═════ Data section
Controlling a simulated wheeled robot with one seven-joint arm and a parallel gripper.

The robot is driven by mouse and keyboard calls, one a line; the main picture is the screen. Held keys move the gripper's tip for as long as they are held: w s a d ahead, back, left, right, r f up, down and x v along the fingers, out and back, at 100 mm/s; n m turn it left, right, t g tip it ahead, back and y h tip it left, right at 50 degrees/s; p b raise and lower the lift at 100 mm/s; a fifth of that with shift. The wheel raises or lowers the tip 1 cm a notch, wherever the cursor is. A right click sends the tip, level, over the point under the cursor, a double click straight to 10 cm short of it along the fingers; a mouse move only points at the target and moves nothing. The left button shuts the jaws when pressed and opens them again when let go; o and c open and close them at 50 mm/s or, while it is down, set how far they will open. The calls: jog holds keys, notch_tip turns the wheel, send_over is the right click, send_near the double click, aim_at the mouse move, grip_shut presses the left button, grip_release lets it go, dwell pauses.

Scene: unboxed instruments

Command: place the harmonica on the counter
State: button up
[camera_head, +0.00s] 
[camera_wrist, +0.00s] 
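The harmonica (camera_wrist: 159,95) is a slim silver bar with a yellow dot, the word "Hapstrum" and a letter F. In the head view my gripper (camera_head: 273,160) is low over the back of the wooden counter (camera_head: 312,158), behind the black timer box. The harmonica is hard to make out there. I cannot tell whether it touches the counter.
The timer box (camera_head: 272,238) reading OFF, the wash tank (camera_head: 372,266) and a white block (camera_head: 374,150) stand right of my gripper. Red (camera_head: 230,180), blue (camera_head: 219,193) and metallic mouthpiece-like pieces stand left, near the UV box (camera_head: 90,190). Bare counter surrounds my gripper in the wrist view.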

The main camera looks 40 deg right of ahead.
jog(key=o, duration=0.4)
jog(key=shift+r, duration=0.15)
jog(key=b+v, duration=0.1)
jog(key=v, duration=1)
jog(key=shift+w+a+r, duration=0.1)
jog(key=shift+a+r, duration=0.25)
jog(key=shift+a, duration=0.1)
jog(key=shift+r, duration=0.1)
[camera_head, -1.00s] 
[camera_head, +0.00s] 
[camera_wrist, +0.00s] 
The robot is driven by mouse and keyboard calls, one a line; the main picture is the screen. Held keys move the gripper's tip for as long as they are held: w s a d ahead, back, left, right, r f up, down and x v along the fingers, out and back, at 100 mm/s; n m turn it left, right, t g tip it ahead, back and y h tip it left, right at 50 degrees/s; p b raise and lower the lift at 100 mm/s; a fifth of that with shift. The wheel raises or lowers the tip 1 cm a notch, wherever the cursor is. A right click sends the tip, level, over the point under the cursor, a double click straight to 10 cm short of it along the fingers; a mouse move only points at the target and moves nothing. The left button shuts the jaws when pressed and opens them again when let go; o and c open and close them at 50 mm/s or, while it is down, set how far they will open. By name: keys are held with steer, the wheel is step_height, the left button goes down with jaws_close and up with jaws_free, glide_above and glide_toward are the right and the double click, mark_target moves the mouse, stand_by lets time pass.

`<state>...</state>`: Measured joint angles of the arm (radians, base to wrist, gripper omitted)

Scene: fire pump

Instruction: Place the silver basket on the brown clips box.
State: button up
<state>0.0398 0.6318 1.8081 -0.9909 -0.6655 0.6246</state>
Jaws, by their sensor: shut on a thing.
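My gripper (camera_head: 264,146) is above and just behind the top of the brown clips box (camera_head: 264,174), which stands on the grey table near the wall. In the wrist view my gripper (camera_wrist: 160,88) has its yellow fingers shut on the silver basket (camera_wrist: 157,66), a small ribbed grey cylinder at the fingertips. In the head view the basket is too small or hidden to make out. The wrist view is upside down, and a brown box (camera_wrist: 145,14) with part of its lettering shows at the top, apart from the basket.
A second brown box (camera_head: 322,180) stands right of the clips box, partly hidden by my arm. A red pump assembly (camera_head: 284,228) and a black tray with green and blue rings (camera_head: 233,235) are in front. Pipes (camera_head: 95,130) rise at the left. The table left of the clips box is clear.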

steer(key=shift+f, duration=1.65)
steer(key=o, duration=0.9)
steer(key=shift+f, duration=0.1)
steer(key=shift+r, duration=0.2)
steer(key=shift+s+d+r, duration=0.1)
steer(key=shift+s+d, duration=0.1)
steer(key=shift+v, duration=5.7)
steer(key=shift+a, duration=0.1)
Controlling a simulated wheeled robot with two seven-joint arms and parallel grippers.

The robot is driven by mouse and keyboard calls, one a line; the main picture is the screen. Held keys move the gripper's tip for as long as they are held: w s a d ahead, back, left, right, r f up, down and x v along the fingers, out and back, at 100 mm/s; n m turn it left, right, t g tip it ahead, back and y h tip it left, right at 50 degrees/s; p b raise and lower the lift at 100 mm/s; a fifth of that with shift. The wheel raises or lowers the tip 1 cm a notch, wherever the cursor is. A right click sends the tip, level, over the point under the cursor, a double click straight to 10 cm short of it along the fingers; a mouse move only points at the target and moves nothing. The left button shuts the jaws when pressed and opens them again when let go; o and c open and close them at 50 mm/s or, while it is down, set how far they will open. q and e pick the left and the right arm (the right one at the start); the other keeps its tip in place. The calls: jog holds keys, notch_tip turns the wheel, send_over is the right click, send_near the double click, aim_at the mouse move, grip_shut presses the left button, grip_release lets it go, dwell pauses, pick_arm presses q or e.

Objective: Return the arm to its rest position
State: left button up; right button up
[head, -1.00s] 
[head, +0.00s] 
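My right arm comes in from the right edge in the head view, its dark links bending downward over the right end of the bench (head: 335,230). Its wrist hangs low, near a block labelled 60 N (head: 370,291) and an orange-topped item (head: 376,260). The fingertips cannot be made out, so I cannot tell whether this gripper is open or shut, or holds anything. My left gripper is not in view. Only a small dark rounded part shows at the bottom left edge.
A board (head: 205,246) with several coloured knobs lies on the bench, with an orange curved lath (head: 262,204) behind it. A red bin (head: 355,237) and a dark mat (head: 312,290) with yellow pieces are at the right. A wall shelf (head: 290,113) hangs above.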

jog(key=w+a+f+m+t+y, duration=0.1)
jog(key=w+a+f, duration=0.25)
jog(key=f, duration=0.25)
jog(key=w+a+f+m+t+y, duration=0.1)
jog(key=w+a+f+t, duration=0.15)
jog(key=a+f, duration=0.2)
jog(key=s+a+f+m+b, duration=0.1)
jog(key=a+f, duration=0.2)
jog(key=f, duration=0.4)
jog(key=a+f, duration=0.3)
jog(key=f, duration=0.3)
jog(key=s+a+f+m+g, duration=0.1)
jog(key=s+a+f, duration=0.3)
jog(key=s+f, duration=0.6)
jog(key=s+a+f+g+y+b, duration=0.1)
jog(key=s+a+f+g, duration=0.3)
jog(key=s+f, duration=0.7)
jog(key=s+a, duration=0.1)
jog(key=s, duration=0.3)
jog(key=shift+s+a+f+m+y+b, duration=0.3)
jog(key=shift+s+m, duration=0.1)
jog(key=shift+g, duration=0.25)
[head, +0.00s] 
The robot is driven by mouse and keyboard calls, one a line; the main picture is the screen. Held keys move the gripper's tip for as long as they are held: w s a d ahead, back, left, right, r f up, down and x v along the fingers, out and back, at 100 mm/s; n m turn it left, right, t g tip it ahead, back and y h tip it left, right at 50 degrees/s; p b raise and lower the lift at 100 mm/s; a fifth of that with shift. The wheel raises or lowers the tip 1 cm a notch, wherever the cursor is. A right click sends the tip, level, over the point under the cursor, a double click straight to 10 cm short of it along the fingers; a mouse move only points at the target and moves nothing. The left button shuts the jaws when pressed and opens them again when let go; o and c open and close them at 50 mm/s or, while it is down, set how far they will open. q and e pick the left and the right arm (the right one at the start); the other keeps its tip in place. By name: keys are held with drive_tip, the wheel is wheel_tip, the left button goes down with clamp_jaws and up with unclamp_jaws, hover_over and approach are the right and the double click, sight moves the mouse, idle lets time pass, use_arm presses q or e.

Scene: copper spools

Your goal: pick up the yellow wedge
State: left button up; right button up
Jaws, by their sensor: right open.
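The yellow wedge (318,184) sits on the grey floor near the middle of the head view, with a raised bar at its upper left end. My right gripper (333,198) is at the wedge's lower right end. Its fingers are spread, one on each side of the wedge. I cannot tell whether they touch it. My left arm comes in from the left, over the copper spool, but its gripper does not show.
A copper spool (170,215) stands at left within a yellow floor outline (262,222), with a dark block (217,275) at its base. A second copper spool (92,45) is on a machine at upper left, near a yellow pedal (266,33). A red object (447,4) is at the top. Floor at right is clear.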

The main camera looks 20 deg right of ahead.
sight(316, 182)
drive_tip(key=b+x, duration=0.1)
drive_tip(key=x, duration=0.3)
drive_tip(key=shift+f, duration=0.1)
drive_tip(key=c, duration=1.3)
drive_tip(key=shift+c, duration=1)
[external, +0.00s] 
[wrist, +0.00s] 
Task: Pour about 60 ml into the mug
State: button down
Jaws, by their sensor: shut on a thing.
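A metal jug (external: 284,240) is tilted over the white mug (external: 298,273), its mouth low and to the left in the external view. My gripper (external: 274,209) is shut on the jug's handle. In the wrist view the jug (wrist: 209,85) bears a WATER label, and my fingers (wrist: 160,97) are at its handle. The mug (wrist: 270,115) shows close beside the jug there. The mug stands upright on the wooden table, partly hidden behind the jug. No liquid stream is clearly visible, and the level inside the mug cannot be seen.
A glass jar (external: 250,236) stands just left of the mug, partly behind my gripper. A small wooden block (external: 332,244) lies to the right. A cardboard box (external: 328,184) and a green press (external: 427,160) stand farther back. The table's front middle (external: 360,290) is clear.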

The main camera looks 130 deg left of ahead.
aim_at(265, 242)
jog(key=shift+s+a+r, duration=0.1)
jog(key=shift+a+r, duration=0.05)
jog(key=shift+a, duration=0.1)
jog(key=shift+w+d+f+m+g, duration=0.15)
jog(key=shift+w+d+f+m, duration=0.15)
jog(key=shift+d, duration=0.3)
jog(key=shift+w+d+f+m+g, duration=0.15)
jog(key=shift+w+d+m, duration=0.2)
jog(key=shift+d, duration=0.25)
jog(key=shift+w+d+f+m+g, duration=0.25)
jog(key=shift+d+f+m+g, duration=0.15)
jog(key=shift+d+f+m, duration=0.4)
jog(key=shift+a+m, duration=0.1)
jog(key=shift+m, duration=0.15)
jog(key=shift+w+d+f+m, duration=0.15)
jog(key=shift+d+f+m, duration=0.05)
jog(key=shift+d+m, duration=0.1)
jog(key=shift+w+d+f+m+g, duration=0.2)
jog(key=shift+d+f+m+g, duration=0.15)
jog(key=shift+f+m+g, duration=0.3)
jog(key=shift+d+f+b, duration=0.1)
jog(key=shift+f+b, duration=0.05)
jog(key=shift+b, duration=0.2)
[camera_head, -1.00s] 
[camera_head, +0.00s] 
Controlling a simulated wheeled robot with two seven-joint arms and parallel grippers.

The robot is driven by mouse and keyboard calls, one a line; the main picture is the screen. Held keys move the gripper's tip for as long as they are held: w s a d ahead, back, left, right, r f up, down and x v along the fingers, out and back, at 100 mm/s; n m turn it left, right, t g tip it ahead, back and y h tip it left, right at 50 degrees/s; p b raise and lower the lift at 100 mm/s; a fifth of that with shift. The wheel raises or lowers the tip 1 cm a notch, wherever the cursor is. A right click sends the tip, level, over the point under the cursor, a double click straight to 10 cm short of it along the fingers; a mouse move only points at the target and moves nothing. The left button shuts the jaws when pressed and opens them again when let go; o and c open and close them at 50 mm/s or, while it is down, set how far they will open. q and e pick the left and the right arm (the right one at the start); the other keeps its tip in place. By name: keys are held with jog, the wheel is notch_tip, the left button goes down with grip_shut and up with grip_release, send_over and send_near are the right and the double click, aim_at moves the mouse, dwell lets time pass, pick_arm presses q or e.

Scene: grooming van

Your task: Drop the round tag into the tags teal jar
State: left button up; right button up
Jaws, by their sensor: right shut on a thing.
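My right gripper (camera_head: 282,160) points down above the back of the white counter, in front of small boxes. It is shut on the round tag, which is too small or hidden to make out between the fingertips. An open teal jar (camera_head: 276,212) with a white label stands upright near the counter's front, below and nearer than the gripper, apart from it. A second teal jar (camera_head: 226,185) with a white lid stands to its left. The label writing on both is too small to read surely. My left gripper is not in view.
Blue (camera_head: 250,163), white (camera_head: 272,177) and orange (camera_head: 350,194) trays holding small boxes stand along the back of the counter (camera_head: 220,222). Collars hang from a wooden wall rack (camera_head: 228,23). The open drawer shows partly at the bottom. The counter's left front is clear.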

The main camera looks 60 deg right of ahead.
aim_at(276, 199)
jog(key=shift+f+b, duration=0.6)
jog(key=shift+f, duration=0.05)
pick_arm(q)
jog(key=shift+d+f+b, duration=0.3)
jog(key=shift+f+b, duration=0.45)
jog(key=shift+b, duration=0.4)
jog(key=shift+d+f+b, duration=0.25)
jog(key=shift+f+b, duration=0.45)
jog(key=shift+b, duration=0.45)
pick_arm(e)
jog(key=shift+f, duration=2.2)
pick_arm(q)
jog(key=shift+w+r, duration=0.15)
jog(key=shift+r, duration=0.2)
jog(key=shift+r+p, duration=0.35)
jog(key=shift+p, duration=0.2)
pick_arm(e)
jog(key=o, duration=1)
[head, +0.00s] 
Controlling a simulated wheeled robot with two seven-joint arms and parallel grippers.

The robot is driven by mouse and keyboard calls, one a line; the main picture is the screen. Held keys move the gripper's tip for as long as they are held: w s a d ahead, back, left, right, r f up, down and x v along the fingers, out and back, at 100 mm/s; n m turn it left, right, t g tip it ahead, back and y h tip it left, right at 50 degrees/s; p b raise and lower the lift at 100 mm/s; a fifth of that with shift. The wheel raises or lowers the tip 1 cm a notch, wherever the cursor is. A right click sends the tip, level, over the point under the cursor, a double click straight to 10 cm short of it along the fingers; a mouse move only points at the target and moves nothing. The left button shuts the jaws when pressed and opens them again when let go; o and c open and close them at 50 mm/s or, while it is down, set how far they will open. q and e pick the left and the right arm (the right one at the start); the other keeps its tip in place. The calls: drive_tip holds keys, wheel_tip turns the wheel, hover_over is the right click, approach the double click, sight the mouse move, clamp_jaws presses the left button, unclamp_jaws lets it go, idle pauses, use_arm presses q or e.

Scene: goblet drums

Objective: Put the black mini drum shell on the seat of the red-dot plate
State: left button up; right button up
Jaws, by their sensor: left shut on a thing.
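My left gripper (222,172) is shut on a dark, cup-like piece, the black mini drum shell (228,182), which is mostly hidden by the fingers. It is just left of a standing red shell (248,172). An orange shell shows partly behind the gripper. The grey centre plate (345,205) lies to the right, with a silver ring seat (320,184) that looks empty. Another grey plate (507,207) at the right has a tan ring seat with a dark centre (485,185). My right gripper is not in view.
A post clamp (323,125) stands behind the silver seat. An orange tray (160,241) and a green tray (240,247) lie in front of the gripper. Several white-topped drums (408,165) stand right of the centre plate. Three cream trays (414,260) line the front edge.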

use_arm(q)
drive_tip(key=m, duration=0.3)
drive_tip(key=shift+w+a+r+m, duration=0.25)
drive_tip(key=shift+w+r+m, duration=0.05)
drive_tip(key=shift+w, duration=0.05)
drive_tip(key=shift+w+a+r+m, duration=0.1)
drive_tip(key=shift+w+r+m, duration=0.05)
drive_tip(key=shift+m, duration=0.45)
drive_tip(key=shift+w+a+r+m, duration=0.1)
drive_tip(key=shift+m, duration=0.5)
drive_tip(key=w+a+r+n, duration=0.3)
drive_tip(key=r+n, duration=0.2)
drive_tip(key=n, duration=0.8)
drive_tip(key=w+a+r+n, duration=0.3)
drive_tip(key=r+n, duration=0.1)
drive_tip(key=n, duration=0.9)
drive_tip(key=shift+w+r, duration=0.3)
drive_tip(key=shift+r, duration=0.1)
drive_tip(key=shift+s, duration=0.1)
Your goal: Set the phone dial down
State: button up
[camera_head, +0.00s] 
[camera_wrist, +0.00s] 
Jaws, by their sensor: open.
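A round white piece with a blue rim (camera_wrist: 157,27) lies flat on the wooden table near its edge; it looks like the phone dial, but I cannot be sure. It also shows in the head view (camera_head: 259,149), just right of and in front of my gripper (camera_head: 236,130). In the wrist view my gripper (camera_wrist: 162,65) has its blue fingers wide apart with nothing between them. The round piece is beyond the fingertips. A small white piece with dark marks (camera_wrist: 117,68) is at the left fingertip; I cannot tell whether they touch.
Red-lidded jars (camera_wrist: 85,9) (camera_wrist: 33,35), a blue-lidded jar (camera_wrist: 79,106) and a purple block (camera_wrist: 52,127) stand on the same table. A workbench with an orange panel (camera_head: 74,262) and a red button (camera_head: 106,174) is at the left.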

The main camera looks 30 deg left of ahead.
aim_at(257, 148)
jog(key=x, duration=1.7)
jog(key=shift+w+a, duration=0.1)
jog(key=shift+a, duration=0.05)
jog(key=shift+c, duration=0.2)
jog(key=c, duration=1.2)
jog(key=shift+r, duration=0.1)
══════════
§ **Request**:
Take the line containing "pauses, pick_arm presses q or e." and the line containing "[head, -1.00s]". Write out both and all lines between, exactly, and nothing more.

§ **Task response**:
The robot is driven by mouse and keyboard calls, one a line; the main picture is the screen. Held keys move the gripper's tip for as long as they are held: w s a d ahead, back, left, right, r f up, down and x v along the fingers, out and back, at 100 mm/s; n m turn it left, right, t g tip it ahead, back and y h tip it left, right at 50 degrees/s; p b raise and lower the lift at 100 mm/s; a fifth of that with shift. The wheel raises or lowers the tip 1 cm a notch, wherever the cursor is. A right click sends the tip, level, over the point under the cursor, a double click straight to 10 cm short of it along the fingers; a mouse move only points at the target and moves nothing. The left button shuts the jaws when pressed and opens them again when let go; o and c open and close them at 50 mm/s or, while it is down, set how far they will open. q and e pick the left and the right arm (the right one at the start); the other keeps its tip in place. The calls: jog holds keys, notch_tip turns the wheel, send_over is the right click, send_near the double click, aim_at the mouse move, grip_shut presses the left button, grip_release lets it go, dwell pauses, pick_arm presses q or e.

Objective: Return the arm to its rest position
State: left button up; right button up
[head, -1.00s] 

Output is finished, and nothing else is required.